Wine Wednesday: Life’s Too Short to Drink Yellowtail
Yellowtail is called “easy drinking” for a reason, it’s mass produced wine that preaches to the lowest common denominator. Yellowtail is to wine what McDonalds is to food, find the simplest flavours and exploit them.
Yellowtail wines are notoriously over oaked and sugary sweet, just the sort of flavours that will appeal to the masses and assure that they sell millions and millions of bottles a year.
I don’t want to go all wine snob on you, my palate is not even close to being worthy, so let’s wander the wine web to see what others are saying on the topic.
Take Wine Library TV’s Gary Vaynerchuk for example. He gets that these wines are safe and easy drinking, and that’s the problem.

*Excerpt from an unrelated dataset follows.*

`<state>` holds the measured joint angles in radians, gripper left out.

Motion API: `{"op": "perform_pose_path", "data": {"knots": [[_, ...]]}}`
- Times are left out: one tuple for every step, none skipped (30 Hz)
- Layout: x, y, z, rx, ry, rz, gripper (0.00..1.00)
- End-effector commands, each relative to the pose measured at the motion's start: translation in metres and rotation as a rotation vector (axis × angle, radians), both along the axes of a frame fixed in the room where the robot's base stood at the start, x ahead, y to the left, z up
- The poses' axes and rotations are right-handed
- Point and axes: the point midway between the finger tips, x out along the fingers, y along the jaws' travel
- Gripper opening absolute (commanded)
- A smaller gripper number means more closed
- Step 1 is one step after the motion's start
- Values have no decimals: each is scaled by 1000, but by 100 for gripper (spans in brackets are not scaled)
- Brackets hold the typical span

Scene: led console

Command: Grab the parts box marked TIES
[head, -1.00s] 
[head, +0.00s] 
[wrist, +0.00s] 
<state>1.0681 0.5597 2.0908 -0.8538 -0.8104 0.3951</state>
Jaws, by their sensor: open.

You’re not doing your palate any favours by soaking it in oak and sugar.
Want some more?
“If you wanted to visit the Yellow Tail winery (for instance) you would think you were visiting an oil refinery. These wines are made in such staggering large quantity that the wine must ferment and age (if they do that) in huge above ground tanks.” [ezine]
“Yellow Tail is a marketing phenonmena, and many love it, but I don’t think its popularity has much to do with its quality. It’s mass produced, and I (and most people I’ve encountered in the wine world) find it overly fruity and sweet.” [Ottawa Citizen]
“Once home, I opened the bottle and right away smelled the ‘Yellow Tail aroma’ – Gigantic bunches of red fruit. I sensed I was about to drink a glass of cherry-flavored HI-C … So imagine you drink wine for the first time and it happens to be Yellow Tail Shiraz. Rather than swearing off wine because it tastes like vinegar and going back to beer, you think, “Wow, wine is yummy.” [basic juice]
Yellowtail is not about wine, it’s about marketing. It’s popularity launched an entire genre called “critter wines.” Cute names, fun labels and always involving an animal. Why? Because that’s what women want.
There are some other local brands you might see getting hyped up that are using the exact same approach as Yellowtail. Painted Turtle and Wild Horse Canyon are nothing more than marketing campaigns for cheap, bulk sourced juice. Don’t waste your money on either.
Today, Celebrity Chef Jason Roberts swaggered his Aussie accent around Nat and Drew and hyped up Yellowtail for the 95Crave morning show.
His promo team left behind a gift basket for me that I gave an extra special treatment.
Life’s too short to drink bad wine Yellowtail.